Story Box Animal Adventures / My RSPB Nature Craft Box

Story Box Animal Adventures
Claudia Boldt
Magma for Laurence King Publishing

With the twenty sturdy, double-sided puzzle pieces, users can create endless stories: the pieces are interchangeable and when all are used it’s possible to create an adventure stretching out across 2.4 metres.

Brimming over with narrative possibilities involving a polar bear and his animal friends, wicked pirates, a party throwing tortoise and much more, this is a terrific resource for developing language, especially children’s oral storytelling, either in a classroom or at home. It’s especially good for those (adults included) learning English as an additional language.

Here’s Alesha having fun creating her own stories

The potential is terrific and if used by several children together, turn taking, negotiation and other skills also come into play.

A smashing resource, with illustrations by picture book artist Claudia Boldt, that allows a different story to be told every time it’s used.

My RSPB Nature Craft Box
Sarah Edmonds
Walker Books

This is a collaborative venture with the RSPB. Within the chunky box you’ll find a book full of crafty ideas relating to the natural world: you can for example, discover how to make a nest, birds to sit on it and binoculars for bird watching.

Illustrator/designer Sarah Edmonds also offers minibeast-related ideas, masks to make, instructions to construct a forest diorama, ways to create cards, wrapping paper, baking recipes and more. There’s a ‘you will need’ list for each activity as well as visual prompts.

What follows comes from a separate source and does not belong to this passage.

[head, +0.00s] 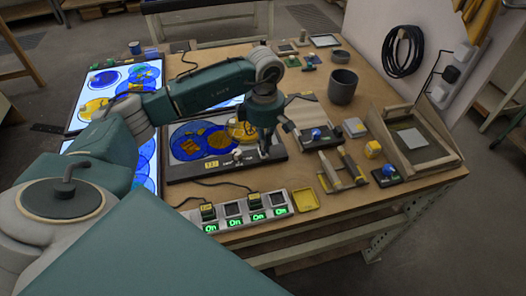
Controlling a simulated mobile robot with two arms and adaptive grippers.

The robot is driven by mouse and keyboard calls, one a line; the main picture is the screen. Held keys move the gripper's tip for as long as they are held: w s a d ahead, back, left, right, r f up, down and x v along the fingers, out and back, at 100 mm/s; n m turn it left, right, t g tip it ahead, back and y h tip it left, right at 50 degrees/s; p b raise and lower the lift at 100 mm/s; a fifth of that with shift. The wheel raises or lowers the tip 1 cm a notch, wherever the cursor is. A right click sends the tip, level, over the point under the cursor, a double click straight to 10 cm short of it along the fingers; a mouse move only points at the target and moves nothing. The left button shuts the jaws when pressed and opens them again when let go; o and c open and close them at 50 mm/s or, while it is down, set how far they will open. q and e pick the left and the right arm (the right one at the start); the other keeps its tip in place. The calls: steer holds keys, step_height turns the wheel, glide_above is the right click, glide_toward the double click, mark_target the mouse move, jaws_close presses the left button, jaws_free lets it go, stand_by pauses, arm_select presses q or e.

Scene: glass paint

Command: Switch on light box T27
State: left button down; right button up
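A light box (184,168) with a dark frame lies flat mid-table, with blue and yellow round glass shapes on it. Its panel looks grey and unlit. A small label (212,163) on its front edge is too small to read surely as T27. Small controls (238,157) sit on that front edge, right of the label. My left gripper (270,150) points down over the box's front right corner, just right of the controls. I see nothing held in it. Its fingers are too small and dark to judge their gap. My right gripper is out of view.
Lit light boxes (103,104) with glass stand at the left, partly behind my arm. A power strip (246,210) with several green "On" signs lies in front. A yellow tray (306,200), tools (342,170), a grey cup (343,86) and a wooden stand (416,142) crowd the right.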

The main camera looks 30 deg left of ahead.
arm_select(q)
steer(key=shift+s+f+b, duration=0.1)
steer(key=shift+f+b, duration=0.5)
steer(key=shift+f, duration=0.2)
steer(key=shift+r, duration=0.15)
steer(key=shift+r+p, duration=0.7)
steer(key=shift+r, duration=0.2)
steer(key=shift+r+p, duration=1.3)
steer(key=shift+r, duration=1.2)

In the box too, are a dozen activity cards that relate to the activities in the book, 4 mask outlines and 5 metres of pre-cut bunting with natural world images to colour.

All in all it’s a great way to encourage your little ones to get outdoors and explore the natural world.

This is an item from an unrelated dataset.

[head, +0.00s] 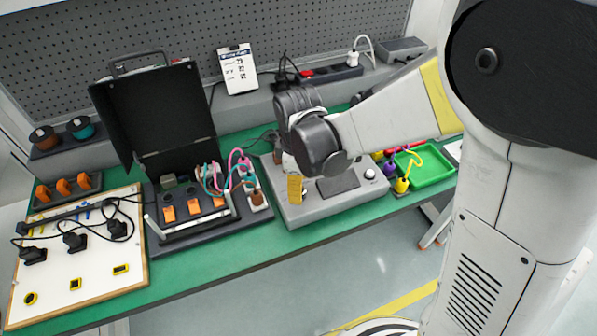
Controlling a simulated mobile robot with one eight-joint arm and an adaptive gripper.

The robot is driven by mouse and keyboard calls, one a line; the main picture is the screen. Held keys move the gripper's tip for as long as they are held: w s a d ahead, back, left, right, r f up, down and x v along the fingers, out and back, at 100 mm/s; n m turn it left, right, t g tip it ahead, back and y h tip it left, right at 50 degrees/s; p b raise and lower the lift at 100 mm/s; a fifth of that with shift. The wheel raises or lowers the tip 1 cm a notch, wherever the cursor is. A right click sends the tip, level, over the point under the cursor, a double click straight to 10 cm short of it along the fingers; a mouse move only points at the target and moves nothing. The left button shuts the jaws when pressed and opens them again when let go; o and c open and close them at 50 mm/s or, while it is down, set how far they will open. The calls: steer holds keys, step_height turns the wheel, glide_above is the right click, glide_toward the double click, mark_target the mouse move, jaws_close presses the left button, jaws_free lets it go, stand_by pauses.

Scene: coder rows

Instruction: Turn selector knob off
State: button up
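A grey control box (338,203) stands near the front edge of the green bench, right of centre. It has a dark screen (338,184) and a round pale knob (370,174) on its right side. An orange-yellow upright piece (294,189) shows at its left side, below my wrist. My gripper (294,172) points down over the left part of the box. My wrist mostly hides it, so its fingers and any contact are unclear. I cannot tell which control is the selector knob; one may be hidden under the gripper.
An open black case (156,110) with cables and orange parts stands left of the box. A white board (75,262) with black plugs lies at far left. A green tray (428,166) and coloured plugs (401,185) are at right. A power strip (332,74) runs along the back.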

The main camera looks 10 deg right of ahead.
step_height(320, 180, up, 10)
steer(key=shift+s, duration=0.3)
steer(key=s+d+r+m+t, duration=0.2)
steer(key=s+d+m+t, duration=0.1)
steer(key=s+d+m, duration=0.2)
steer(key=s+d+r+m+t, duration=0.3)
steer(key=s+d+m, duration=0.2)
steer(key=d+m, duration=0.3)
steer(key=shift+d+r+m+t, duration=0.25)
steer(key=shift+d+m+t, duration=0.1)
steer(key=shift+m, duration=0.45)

Forgotten Beasts / Dictionary of Dinosaurs / Dinosaur Bingo

Forgotten Beasts
Matt Sewell
Pavilion Children’s Books

If you’ve ever wondered about the strange animals that were concurrent with, or followed in the footsteps of, the dinosaurs, then Matt Sewell’s sumptuous new book is the place to go. ‘Welcome to the amazing world of forgotten beasts!’ announces the introductory line of the book’s blurb. Of the over forty astonishing creatures large and small, most are completely new to this reviewer. Matt supplies readers with a note on his illustrations and there’s a double spread with a time line and other introductory matter before the animals are showcased.

First, we’re introduced to some of the very earliest ones that made their homes in the water: there’s the Ordovician marine dwelling Cameroceras with its 9-metre-long conical shell and the Dunkleosteus from the late Devonian period with its razor sharp teeth that it used to crack open shells of the creatures it fed on.

Two of my favourites though come much later, from the late Pliocene – late Pleistocene era.: meet the herbivorous rhino-like Elasmotherium that weighed between 3,500 and 4,500 kg.

Despite being only around a metre tall, the horn of the male sometimes grew to a length of 1.8 metres.
Another, the enormous owl Ornimegalonyx, is also from the late Pleistocene era. Over a metre tall, it weighed nine kilos.

Awesome!

Written in consultation with vertebrate palaeontologist, Dr Stephen Brusatte from Edinburgh University, this fascinating book will broaden he horizons of dinosaur enthusiasts. Every one of Matt’s magnificent paintings is a stunner.

Dictionary of Dinosaurs
illustrated by Dieter Braun, edited by Dr. Matthew G.Baron
Wide Eyed Editions

Wow! Every dinosaur that has ever been discovered is featured in this pictorial dictionary and who better to grace its pages with his awesome illustrations than Dieter Braun.

After a short introduction explaining the what, when, the demise and evidence of dinosaurs, comes a timeline and a page explaining how the book might be used.
Then we meet each one from Aardonyx and Abelisaurus to Zhuchengtyrannus and Zuniceratops, none of which I’d previously heard of.
There’s a brief informative description that includes  how to pronounce the name, length, diet, when it lived and where found – just sufficient to whet the appetite and perhaps send eager readers off searching for additional information about some of particular interest.

For dinosaur addicts and school libraries or topic boxes I suggest.

For those who can’t get enough of things prehistoric, is a game for the dino-mad:

Dinosaur Bingo
illustrated by Caroline Selmes
Magma for Laurence King Publishing

In the sturdy box are a folded caller’s game board, eight double-sided players’ game boards, 48 dinosaur tokens, 150 circular counters and a dinosaur head box to contain the tokens.
Between three and eight people can participate in what is likely to be a popular take on the classic game. Players might even learn some new dinosaur names such as Maiasaura or Therizinosaurus along the way. I certainly did.

Great for families or a group of friends, and it would make a good present for a dinosaur-loving child.